Word for word, transcribe the lines below and drop the pictures.

## Recorded information
○ ○ ○ ○

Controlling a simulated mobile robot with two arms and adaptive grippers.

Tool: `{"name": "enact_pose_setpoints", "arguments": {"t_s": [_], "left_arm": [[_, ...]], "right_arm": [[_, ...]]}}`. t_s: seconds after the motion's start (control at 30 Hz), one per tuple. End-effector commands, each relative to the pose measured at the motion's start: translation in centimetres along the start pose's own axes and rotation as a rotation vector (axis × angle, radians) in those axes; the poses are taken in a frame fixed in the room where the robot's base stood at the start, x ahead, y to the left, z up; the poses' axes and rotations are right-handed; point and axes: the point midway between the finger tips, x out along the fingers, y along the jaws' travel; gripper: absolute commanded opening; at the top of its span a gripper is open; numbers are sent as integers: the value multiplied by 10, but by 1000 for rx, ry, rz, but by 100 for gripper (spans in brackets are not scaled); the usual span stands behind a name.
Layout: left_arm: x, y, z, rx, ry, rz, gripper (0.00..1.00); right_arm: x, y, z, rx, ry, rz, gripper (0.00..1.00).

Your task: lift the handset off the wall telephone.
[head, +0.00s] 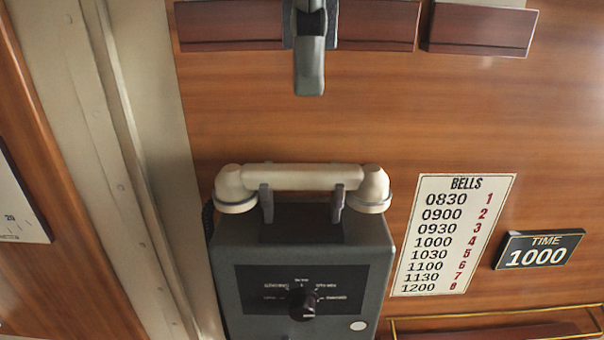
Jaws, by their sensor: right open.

○ ○ ○ ○

## Task solution
Controlling a simulated mobile robot with two arms and adaptive grippers.

Tool: `{"name": "enact_pose_setpoints", "arguments": {"t_s": [_], "left_arm": [[_, ...]], "right_arm": [[_, ...]]}}`. t_s: seconds after the motion's start (control at 30 Hz), one per tuple. End-effector commands, each relative to the pose measured at the motion's start: translation in centimetres along the start pose's own axes and rotation as a rotation vector (axis × angle, radians) in those axes; the poses are taken in a frame fixed in the room where the robot's base stood at the start, x ahead, y to the left, z up; the poses' axes and rotations are right-handed; point and axes: the point midway between the finger tips, x out along the fingers, y along the jaws' travel; gripper: absolute commanded opening; at the top of its span a gripper is open; numbers are sent as integers: the value multiplied by 10, but by 1000 for rx, ry, rz, but by 100 for gripper (spans in brackets are not scaled); the usual span stands behind a name.
Layout: left_arm: x, y, z, rx, ry, rz, gripper (0.00..1.00); right_arm: x, y, z, rx, ry, rz, gripper (0.00..1.00).

Your task: lift the handset off the wall telephone.
[head, +0.00s] 
Jaws, by their sensor: right open.

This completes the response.